## Begin

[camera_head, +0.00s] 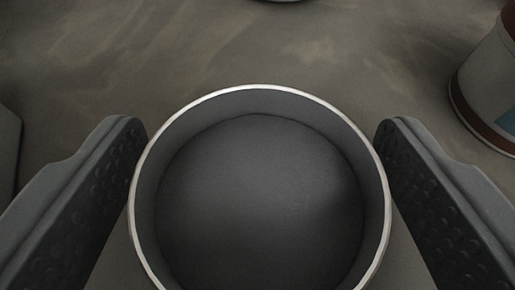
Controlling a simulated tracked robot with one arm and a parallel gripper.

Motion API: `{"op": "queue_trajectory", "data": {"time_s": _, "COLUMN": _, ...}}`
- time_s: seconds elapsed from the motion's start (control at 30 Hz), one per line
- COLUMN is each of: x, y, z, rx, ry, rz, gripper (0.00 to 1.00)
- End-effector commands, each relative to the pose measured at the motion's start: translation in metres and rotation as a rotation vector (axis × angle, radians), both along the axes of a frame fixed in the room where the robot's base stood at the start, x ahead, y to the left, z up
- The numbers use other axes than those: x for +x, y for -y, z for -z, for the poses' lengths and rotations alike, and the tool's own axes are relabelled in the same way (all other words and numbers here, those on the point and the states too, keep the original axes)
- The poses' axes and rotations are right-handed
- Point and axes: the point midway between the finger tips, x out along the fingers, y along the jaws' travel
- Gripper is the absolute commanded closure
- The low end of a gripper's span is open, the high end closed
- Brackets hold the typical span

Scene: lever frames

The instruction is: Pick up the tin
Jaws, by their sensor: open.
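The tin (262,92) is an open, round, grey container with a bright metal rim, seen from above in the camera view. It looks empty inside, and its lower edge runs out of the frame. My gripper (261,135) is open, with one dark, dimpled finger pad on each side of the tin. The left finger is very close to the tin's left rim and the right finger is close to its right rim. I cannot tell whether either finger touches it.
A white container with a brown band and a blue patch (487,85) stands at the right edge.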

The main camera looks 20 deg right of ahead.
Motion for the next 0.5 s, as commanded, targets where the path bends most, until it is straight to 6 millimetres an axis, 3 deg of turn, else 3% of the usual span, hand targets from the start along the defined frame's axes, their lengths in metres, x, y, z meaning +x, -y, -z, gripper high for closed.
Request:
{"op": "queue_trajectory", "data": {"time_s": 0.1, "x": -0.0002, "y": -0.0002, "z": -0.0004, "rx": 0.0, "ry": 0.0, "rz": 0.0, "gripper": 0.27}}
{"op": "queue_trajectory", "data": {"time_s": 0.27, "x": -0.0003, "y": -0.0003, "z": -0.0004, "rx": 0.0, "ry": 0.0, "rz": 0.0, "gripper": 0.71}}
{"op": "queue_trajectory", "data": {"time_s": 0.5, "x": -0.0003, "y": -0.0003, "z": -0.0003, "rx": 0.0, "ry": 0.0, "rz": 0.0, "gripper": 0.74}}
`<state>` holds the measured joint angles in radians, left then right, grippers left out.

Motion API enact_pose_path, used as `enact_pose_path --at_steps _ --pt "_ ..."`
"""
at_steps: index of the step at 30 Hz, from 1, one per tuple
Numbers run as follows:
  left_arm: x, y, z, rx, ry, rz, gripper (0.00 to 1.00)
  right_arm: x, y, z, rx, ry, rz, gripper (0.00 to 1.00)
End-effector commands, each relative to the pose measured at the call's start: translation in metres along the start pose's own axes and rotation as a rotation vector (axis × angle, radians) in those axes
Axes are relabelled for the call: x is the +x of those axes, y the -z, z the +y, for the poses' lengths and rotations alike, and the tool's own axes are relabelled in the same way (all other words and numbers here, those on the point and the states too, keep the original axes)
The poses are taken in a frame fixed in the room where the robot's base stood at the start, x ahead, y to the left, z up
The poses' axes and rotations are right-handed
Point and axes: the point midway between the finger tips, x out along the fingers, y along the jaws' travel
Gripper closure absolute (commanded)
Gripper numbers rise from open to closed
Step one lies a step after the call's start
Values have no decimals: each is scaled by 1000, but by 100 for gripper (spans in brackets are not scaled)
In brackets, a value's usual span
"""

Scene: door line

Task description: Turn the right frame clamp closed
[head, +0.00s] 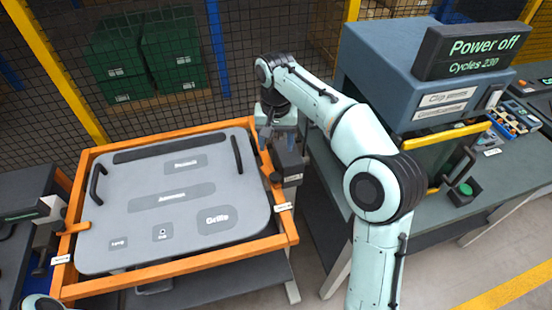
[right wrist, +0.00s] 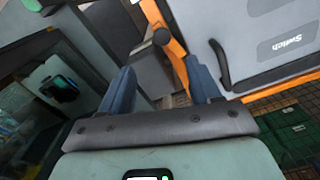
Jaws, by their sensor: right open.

## End

GOAL: Transcribe exactly, with no pictures, the lines running from the first line of the material through the line holding "The instruction is: Pick up the tin".

FINISHED EXERCISE:
[camera_head, +0.00s] 
Controlling a simulated tracked robot with one arm and a parallel gripper.

Motion API: `{"op": "queue_trajectory", "data": {"time_s": _, "COLUMN": _, ...}}`
- time_s: seconds elapsed from the motion's start (control at 30 Hz), one per line
- COLUMN is each of: x, y, z, rx, ry, rz, gripper (0.00 to 1.00)
- End-effector commands, each relative to the pose measured at the motion's start: translation in metres and rotation as a rotation vector (axis × angle, radians), both along the axes of a frame fixed in the room where the robot's base stood at the start, x ahead, y to the left, z up
- The numbers use other axes than those: x for +x, y for -y, z for -z, for the poses' lengths and rotations alike, and the tool's own axes are relabelled in the same way (all other words and numbers here, those on the point and the states too, keep the original axes)
- The poses' axes and rotations are right-handed
- Point and axes: the point midway between the finger tips, x out along the fingers, y along the jaws' travel
- Gripper is the absolute commanded closure
- The low end of a gripper's span is open, the high end closed
- Brackets hold the typical span

Scene: lever frames

The instruction is: Pick up the tin

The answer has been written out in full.